Many freshwater fish species inhabits brackish water estuaries, which is especially pronounced in the Baltic Sea. In the western Baltic Sea, these species live close to their maximum salinity tolerance, yet are highly abundant, and show higher growth rate than elsewhere. Somehow they seem to thrive in this environment, despite its volatile nature, where infusion of high saline water from the North Sea is frequent, killing numerous individuals. It is obviously beneficial for fish to live in in brackish water, yet little is known about the physiological factors limiting the dispersal and behaviour of freshwater fish in high saline brackish water. This PhD project aims to provide such knowledge by using the European perch (Perca fluviatilis) as model organism.
Perch can grow to a length of about 60 cm and is an important species both ecologically as well as economically. It is, despite its lesser size, an apex predator with significant top down regulating effects on the ecosystem it inhabits. Furthermore, it is also an appreciated species for both commercial and recreational fisheries. The demand towards consumption of the fish has been increasing for the last decades and the commercial fisheries for perch in the Baltic Sea has historically been substantial. The species is also used in aquaculture.
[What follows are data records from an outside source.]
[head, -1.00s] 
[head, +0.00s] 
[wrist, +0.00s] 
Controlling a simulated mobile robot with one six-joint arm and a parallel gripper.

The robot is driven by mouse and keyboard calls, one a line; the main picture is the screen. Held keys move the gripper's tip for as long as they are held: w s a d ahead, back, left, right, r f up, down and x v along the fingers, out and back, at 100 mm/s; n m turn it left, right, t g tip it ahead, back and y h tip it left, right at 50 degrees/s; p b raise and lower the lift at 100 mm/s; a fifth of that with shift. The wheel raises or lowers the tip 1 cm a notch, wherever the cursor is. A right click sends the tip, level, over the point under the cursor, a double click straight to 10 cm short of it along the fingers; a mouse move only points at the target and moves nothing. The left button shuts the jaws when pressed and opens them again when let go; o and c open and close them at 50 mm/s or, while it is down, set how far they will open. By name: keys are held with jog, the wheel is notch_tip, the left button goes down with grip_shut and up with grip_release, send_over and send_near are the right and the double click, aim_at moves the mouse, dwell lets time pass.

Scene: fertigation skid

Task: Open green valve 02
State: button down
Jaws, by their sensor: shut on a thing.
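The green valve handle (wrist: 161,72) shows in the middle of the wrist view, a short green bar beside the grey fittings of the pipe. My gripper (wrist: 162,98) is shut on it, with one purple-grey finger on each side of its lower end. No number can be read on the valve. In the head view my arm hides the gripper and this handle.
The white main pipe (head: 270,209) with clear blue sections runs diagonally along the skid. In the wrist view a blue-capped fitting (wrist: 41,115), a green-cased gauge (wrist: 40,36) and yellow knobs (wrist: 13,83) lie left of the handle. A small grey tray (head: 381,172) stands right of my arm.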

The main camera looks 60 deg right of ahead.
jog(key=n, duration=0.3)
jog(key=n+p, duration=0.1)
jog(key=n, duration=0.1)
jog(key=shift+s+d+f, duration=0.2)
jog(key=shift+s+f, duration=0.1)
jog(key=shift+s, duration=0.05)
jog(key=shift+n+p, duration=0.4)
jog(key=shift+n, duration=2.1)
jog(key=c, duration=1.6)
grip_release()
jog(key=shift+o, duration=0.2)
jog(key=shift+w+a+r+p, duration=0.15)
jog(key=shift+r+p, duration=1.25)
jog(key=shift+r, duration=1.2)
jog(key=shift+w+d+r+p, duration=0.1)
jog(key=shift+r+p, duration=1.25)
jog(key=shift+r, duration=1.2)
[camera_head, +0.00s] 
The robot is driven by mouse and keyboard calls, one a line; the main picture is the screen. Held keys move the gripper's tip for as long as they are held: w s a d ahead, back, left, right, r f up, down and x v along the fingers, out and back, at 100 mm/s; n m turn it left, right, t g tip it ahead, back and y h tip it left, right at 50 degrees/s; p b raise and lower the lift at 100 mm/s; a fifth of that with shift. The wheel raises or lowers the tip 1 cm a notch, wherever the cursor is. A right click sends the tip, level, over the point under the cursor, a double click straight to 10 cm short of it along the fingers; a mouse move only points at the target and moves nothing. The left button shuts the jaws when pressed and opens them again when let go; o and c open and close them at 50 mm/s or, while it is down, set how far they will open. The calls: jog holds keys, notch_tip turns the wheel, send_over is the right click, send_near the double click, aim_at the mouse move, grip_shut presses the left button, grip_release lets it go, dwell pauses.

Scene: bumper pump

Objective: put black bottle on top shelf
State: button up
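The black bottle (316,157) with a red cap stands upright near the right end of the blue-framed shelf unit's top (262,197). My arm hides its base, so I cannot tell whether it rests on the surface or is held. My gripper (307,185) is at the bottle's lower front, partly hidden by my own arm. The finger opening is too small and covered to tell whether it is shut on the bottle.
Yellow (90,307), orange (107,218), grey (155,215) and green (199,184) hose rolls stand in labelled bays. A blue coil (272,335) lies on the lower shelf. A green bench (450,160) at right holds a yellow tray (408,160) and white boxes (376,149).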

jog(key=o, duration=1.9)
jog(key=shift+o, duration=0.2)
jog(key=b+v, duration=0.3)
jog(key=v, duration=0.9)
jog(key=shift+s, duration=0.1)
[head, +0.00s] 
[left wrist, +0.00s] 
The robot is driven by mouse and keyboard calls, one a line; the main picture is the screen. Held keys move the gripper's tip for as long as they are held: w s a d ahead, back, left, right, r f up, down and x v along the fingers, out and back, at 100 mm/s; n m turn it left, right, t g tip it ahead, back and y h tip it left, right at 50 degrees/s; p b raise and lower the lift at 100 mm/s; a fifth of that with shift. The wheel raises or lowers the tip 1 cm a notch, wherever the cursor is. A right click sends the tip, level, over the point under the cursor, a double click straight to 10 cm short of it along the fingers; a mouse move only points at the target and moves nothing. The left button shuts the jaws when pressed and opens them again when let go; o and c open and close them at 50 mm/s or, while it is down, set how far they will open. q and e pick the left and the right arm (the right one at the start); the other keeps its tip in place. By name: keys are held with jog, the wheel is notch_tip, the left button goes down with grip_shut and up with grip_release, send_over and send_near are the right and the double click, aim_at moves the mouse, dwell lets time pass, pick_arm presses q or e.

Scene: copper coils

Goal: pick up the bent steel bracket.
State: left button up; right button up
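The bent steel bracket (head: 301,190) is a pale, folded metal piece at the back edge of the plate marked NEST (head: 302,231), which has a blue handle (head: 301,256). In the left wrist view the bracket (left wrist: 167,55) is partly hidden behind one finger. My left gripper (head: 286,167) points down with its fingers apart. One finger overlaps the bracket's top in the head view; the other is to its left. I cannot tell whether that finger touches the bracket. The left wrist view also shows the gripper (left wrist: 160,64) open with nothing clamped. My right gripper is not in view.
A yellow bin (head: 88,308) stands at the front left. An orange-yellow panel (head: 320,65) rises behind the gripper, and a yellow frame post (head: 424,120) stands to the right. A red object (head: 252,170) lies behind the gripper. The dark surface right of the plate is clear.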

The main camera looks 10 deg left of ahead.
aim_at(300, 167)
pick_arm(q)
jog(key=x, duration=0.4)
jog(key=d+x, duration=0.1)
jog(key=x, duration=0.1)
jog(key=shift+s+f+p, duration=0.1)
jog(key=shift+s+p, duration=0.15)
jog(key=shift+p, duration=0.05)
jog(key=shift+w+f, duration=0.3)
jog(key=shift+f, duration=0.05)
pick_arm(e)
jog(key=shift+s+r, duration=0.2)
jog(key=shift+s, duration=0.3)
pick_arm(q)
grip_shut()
Objectives and major implications
Through experimental work, the project intents to describe the physiology of perch in brackish water and its response to important environmental factors (particularly salinity and temperature). This will be done by respirometry, behavioral preference experiments and biochemical analyses. Such results are highly needed in the management of brackish water fisheries, and can be important for development in perch aquaculture. Furthermore, the results will add to the general knowledge of fish physiology.